- **The request**:
Give again, verbatim, the lines between the line that contains "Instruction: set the" and the line that contains "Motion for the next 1", counting both ends. Pictures are excluded from the copy.

- **Extracted records**:
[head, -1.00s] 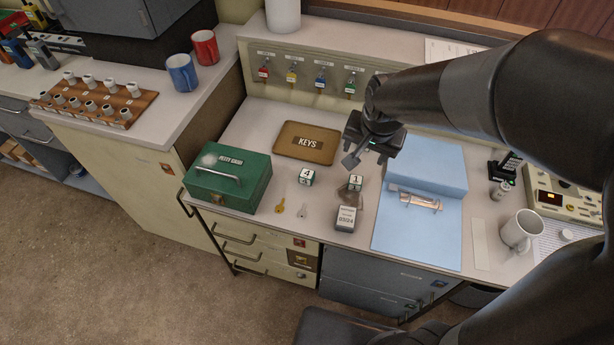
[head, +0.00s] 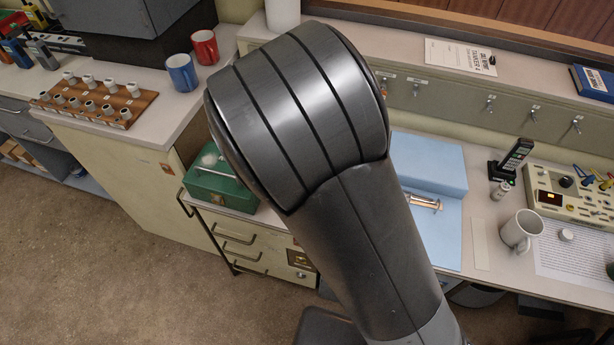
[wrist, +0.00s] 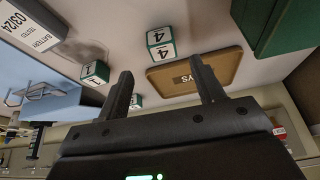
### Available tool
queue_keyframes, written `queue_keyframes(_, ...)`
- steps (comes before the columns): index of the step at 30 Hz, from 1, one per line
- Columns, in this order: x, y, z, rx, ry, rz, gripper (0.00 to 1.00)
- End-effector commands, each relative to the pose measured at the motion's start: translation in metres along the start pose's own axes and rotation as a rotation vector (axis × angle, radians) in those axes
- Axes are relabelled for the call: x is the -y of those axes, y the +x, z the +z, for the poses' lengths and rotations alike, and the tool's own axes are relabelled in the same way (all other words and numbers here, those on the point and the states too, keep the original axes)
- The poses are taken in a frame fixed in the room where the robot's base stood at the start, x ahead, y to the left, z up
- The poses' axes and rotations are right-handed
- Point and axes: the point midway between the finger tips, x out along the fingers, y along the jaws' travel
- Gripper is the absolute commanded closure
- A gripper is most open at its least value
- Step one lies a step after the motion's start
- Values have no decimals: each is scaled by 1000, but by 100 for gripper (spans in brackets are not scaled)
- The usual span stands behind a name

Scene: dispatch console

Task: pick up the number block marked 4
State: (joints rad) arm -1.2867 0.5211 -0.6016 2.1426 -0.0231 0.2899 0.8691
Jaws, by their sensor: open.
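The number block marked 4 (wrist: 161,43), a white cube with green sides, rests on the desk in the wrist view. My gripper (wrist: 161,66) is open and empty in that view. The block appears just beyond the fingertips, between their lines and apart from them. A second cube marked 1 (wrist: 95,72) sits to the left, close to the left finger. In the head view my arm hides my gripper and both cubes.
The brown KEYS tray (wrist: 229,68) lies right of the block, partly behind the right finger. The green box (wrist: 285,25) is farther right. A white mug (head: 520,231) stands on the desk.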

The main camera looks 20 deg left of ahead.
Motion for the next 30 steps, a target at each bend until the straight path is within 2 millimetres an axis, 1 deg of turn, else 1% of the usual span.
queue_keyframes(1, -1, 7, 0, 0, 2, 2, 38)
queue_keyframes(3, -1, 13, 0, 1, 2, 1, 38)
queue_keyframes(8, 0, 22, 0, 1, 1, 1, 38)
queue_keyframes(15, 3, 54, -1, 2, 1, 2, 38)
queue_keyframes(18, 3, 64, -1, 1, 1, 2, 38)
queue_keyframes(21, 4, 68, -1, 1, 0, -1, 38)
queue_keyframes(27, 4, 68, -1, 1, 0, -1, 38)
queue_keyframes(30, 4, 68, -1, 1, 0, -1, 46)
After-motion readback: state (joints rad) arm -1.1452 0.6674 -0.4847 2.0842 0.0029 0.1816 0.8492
---
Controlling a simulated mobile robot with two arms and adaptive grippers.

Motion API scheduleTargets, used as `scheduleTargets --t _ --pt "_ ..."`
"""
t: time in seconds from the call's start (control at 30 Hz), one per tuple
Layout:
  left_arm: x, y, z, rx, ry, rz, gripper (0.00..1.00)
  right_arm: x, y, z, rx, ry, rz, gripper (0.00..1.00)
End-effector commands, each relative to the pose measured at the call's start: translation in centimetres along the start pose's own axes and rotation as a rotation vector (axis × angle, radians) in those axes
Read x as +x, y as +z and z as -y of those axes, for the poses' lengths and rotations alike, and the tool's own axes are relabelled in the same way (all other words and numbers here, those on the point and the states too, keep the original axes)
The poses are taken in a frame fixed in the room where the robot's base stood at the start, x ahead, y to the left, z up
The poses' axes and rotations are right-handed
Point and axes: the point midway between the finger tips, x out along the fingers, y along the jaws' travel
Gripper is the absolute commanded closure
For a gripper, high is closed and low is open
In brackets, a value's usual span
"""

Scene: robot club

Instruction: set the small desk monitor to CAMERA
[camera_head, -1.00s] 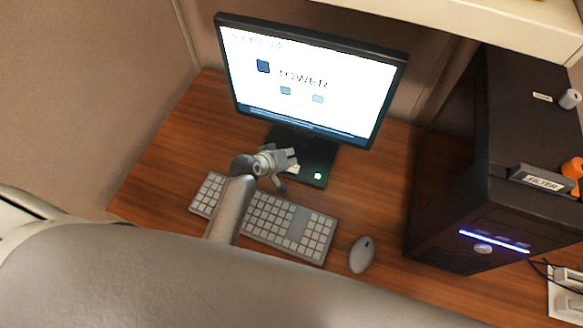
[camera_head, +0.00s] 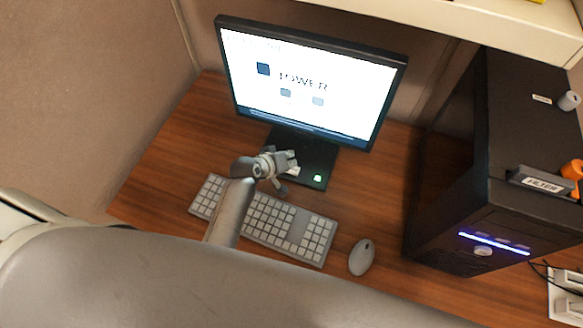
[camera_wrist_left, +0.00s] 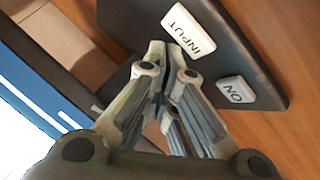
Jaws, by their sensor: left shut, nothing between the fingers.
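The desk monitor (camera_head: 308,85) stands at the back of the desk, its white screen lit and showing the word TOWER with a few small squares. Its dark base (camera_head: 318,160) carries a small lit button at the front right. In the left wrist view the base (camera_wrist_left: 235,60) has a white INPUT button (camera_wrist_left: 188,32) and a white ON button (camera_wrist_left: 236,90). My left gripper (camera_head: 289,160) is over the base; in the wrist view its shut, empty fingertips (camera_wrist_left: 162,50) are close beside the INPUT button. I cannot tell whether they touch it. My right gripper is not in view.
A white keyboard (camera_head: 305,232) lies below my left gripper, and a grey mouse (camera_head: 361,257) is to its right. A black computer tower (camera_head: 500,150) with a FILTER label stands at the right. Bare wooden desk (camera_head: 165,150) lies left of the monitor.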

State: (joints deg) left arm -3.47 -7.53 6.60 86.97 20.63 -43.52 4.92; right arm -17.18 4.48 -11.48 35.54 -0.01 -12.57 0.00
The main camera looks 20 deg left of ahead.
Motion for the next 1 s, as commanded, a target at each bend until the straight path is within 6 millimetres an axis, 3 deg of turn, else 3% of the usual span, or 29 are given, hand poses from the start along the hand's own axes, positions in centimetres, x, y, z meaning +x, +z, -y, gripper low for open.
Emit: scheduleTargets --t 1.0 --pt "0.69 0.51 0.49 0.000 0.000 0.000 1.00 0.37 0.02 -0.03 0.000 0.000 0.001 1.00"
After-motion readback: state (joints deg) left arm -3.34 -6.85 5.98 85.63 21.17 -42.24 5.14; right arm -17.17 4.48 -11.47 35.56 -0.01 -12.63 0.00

- **Output below**:
Instruction: set the small desk monitor to CAMERA
[camera_head, -1.00s] 
[camera_head, +0.00s] 
[camera_wrist_left, +0.00s] 
Jaws, by their sensor: left shut, nothing between the fingers.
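The desk monitor (camera_head: 308,85) stands at the back of the desk, its white screen lit and showing the word TOWER with a few small squares. Its dark base (camera_head: 318,160) carries a small lit button at the front right. In the left wrist view the base (camera_wrist_left: 235,60) has a white INPUT button (camera_wrist_left: 188,32) and a white ON button (camera_wrist_left: 236,90). My left gripper (camera_head: 289,160) is over the base; in the wrist view its shut, empty fingertips (camera_wrist_left: 162,50) are close beside the INPUT button. I cannot tell whether they touch it. My right gripper is not in view.
A white keyboard (camera_head: 305,232) lies below my left gripper, and a grey mouse (camera_head: 361,257) is to its right. A black computer tower (camera_head: 500,150) with a FILTER label stands at the right. Bare wooden desk (camera_head: 165,150) lies left of the monitor.

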State: (joints deg) left arm -3.47 -7.53 6.60 86.97 20.63 -43.52 4.92; right arm -17.18 4.48 -11.48 35.54 -0.01 -12.57 0.00
The main camera looks 20 deg left of ahead.
Motion for the next 1 s, as commanded, a target at each bend until the straight path is within 6 millimetres an axis, 3 deg of turn, else 3% of the usual span, or 29 are given, hand poses from the start along the hand's own axes, positions in centimetres, x, y, z meaning +x, +z, -y, gripper low for open.

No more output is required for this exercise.